Kristiine at the heart of Tallinn

The analysis also showed that trains are even more cost-effective than trams.

“The most interesting thing we found is that considerably more extensive use of existing railroads would be the most effective solution by far. For example, the Baltic Station – Vesse and Baltic Station – Ülemiste lines. We have the railroad, but it’s not seeing enough use. Tallinn trains are the fastest mode of urban transport we have anywhere, with an average speed of 40 kilometers per hour. Of course, other railroad lines have similar potential. We can say without any further studies that train traffic on the Pääsküla line will become considerable busier in the near future. The role of trains could be further boosted by having a common public transport ticket system,” Luts said.

Looking at potential future connections, the study found trains between the Baltic Station and the Vesse stop to be the most effective, followed by the Laagna Road tram in second place and the Mustamäe-Õismäe tram line in third. Next were tram lines to Sõle Street, Õismäe-Tabasalu and Viimsi.

“The Sõle Street connection, linking North Tallinn to Kristiine with a tram line, is perhaps a little unexpected. Talking about the entire public transit network, the role of the Kristiine district cannot be overestimated. It is a natural public transit hub and because a railroad line sporting great potential passes through there, it is clear it would need a grand terminal for trains and other modes of public transport. Our model paints it as the busiest transit hub in Tallinn,” Luts explained.
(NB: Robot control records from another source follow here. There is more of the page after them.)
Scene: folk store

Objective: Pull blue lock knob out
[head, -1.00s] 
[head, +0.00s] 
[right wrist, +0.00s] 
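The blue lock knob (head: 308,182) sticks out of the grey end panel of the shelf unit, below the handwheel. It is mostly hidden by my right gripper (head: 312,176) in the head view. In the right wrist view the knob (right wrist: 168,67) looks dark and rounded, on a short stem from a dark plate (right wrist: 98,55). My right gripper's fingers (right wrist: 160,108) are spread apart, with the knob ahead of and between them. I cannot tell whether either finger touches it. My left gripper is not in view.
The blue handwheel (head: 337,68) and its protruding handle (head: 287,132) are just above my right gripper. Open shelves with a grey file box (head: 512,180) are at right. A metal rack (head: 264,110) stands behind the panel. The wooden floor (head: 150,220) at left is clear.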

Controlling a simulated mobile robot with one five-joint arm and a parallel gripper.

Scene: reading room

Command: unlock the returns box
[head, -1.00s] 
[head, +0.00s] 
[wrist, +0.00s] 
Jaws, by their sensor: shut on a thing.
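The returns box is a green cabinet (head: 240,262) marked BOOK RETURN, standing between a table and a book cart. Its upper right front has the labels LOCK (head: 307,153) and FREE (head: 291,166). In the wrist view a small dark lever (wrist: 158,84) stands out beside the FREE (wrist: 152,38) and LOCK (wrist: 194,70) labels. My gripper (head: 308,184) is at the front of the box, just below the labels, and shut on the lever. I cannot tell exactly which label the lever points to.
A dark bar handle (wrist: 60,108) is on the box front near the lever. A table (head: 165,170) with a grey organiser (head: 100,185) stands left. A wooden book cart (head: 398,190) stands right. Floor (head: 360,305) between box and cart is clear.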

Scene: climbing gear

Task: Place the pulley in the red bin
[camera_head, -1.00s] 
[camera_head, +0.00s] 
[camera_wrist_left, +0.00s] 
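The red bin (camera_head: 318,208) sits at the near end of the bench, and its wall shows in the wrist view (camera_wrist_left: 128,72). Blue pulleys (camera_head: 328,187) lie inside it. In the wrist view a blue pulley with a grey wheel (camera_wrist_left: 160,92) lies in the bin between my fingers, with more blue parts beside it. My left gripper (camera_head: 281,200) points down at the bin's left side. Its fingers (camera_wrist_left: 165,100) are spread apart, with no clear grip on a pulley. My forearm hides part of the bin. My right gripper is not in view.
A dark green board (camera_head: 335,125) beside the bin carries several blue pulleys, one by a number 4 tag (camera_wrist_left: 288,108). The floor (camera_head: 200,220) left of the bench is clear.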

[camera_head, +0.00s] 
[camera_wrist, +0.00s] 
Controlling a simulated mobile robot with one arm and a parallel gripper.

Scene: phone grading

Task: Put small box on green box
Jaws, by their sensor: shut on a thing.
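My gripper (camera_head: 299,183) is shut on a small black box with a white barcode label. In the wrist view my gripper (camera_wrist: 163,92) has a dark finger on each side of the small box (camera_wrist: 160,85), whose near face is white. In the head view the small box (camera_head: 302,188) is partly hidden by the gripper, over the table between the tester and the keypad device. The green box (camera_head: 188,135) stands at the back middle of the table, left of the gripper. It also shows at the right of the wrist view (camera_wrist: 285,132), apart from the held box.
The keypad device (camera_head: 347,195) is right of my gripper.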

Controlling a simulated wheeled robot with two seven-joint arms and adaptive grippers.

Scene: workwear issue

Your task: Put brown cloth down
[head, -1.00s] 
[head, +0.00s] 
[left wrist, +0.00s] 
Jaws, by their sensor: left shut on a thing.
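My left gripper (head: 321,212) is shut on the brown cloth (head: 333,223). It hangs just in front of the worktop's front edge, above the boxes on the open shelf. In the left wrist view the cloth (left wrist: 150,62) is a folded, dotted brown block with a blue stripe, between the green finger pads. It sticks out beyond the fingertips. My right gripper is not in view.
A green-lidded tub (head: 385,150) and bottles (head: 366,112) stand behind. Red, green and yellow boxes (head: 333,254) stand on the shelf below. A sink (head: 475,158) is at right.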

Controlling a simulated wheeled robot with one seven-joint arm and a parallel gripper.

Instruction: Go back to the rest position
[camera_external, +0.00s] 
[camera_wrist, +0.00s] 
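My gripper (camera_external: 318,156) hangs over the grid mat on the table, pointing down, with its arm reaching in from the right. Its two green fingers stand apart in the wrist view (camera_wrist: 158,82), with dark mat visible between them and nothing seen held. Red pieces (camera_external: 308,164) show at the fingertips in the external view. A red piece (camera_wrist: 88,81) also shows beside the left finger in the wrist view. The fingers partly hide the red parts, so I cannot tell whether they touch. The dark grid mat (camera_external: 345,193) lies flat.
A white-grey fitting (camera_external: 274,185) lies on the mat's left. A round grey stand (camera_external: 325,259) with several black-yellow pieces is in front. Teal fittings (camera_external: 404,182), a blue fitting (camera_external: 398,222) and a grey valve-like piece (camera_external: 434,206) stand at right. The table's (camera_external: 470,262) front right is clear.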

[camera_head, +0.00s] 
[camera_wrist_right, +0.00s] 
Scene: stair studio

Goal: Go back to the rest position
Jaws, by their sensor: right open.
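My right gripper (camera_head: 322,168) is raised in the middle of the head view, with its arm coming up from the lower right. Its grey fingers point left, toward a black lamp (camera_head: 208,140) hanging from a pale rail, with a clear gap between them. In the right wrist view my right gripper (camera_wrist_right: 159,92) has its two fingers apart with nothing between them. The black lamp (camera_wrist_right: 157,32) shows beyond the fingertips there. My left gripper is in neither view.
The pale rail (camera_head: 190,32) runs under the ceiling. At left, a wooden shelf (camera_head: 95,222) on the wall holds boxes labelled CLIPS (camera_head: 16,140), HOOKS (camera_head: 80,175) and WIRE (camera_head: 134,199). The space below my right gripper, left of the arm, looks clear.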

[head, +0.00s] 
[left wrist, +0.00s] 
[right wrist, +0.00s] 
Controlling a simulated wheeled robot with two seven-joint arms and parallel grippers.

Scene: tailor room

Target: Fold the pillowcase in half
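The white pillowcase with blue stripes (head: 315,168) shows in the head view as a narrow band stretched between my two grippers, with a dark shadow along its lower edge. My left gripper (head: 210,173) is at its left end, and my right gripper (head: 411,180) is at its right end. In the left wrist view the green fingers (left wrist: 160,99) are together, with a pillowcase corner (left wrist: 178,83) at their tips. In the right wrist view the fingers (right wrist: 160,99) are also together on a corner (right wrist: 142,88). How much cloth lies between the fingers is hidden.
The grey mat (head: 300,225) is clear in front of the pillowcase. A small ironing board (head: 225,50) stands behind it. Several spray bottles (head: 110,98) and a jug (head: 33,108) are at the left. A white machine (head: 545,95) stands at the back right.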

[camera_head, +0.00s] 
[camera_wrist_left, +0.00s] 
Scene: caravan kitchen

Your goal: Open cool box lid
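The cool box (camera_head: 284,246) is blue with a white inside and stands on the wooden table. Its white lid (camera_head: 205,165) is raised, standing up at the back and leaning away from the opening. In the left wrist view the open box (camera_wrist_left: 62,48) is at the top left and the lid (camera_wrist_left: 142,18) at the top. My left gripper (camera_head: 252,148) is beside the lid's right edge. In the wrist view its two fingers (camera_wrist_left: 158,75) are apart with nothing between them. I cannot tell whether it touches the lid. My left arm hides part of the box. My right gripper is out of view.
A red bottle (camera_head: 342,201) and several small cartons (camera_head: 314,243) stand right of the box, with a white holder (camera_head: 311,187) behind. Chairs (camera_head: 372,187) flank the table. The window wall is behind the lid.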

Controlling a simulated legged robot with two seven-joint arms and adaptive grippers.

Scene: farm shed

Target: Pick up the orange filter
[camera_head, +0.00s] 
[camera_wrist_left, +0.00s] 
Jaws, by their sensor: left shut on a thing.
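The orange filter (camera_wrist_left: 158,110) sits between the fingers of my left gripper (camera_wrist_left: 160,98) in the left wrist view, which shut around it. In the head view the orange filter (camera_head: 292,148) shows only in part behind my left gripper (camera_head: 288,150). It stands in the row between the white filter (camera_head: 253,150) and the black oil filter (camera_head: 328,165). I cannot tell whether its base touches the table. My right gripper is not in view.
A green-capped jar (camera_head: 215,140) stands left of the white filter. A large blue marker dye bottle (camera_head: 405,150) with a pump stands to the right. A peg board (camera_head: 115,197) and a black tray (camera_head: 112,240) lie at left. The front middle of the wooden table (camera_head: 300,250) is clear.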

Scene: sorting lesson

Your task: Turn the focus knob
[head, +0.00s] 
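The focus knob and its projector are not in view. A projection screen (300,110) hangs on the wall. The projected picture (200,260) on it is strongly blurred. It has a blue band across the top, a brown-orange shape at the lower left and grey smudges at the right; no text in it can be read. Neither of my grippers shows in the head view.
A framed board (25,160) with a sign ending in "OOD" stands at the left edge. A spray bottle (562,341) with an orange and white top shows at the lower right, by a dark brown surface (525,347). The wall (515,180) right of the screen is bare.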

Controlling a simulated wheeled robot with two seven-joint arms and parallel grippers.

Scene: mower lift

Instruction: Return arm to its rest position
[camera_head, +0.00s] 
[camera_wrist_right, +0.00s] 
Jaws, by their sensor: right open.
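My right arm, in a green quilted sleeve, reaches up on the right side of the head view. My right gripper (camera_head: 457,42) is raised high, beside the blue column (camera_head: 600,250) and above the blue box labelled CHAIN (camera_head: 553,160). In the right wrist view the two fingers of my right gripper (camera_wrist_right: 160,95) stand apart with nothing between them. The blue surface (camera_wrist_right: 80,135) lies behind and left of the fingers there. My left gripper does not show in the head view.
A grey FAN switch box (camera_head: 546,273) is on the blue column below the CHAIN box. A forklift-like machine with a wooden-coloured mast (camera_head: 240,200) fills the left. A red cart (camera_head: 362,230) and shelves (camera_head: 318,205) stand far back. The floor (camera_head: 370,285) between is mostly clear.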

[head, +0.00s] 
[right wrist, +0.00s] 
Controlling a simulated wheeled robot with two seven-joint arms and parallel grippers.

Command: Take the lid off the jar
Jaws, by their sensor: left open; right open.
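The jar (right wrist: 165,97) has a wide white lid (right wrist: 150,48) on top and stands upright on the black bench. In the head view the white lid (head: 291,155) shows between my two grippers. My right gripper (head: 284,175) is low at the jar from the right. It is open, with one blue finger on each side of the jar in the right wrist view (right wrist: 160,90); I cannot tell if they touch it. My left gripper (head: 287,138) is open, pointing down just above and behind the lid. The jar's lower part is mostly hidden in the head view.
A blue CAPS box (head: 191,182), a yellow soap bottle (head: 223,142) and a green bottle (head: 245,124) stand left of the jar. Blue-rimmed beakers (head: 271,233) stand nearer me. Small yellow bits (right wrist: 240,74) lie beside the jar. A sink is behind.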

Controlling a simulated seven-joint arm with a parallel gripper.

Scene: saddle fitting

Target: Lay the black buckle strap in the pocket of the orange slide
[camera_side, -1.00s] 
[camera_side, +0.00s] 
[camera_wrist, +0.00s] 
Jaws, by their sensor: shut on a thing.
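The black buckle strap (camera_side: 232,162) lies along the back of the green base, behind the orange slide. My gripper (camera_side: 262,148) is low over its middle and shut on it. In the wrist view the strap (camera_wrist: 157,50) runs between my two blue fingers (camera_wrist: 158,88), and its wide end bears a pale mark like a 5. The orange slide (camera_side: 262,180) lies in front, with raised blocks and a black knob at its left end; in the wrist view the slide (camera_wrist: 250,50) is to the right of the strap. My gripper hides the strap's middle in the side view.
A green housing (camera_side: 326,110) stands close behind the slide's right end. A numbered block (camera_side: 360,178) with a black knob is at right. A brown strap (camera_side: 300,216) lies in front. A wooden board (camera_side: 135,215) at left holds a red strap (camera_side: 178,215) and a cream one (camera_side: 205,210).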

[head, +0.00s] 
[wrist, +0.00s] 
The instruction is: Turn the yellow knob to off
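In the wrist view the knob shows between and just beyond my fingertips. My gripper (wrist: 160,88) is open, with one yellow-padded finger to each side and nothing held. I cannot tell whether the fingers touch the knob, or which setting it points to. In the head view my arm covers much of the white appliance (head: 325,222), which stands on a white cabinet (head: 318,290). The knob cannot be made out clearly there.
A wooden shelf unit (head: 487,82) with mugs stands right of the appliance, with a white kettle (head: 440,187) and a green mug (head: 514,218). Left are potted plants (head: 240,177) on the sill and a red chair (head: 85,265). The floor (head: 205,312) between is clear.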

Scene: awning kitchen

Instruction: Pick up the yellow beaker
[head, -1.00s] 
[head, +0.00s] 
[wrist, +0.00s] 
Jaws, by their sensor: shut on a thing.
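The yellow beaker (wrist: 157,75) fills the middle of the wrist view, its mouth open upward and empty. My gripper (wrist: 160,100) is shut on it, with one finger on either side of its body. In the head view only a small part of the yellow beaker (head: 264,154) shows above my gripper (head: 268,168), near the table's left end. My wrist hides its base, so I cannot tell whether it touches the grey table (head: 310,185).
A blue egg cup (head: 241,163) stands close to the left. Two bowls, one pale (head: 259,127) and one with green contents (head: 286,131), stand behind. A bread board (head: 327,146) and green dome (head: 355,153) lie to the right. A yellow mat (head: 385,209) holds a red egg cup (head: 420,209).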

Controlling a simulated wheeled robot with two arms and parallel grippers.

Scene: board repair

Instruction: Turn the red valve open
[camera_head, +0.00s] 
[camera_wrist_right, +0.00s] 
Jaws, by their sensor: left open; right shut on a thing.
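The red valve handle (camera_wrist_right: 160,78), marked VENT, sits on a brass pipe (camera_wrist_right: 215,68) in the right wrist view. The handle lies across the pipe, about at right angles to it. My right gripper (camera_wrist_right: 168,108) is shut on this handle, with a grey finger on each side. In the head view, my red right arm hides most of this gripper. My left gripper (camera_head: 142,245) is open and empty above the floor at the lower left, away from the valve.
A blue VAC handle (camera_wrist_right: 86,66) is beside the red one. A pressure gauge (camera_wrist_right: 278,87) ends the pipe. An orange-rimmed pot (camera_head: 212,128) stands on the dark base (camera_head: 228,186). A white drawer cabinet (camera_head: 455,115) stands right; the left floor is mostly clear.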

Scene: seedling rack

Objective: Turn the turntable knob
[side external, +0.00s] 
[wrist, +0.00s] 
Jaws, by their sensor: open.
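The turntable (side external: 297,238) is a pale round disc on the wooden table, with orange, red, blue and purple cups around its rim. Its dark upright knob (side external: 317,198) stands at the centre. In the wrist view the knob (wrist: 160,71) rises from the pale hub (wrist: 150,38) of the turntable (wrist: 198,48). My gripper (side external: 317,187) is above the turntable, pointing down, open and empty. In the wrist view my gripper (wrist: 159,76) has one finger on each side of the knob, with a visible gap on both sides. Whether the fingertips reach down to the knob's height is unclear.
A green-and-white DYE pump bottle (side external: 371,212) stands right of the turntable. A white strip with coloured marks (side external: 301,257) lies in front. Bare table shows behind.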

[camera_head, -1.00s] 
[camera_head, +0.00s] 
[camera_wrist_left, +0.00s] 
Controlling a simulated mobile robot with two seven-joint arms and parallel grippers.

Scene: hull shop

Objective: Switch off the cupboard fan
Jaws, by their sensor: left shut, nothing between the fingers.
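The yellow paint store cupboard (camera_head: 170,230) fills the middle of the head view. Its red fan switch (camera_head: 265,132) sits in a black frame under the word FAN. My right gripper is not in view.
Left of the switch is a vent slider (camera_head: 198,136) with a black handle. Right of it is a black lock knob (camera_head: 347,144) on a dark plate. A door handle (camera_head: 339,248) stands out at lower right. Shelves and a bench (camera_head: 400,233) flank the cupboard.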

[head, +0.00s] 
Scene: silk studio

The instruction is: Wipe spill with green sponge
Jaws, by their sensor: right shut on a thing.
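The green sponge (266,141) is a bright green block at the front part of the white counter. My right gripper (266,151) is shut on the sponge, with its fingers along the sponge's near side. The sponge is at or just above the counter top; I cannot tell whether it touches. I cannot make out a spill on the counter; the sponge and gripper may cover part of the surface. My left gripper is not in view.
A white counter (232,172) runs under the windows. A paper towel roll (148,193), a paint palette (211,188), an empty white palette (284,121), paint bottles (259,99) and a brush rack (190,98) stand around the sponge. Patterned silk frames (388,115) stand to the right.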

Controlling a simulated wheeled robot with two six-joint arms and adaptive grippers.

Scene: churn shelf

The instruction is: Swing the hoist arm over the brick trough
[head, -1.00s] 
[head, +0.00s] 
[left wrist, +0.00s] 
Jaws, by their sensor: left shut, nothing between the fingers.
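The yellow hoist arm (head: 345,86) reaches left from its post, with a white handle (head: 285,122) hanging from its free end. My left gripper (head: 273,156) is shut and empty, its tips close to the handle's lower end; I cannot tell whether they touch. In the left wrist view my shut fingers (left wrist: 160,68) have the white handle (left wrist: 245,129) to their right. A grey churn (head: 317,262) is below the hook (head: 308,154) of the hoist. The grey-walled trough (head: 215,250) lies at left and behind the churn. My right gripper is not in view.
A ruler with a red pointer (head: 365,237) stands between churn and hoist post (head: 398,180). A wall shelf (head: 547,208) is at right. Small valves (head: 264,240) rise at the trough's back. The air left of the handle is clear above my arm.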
Minister of Economic Affairs and Infrastructure Taavi Aas said that the potential and future of tram traffic for the Greater Tallinn area has not been analyzed in such detail before. “We now have a very good base document our local governments and the ministry can rely on when drawing up plans,” Aas said.

He added, however, that he cannot agree with everything the final report concludes.

“First of all, regarding statistics that use of public transport is waning. That largely depends on the type of statistics we are looking at. But it is surely the aim of every city to reduce the number of cars and favor public transport. And, of course, it is also the aim of this analysis,” the minister said.

Aas was reluctant to talk about taxing cars. “There is no political consensus today when it comes to taxing drivers. The world is moving toward greener transport, including greener cars. Taxation happens the other way around – by introducing incentives for greener transport,” Aas said.

Both Aas and Mayor of Tallinn Mihhail Kõlvart found that while the €120,000 study provides the city with necessary knowledge, its proposed solutions will not be immediately put into practice and analysis will continue.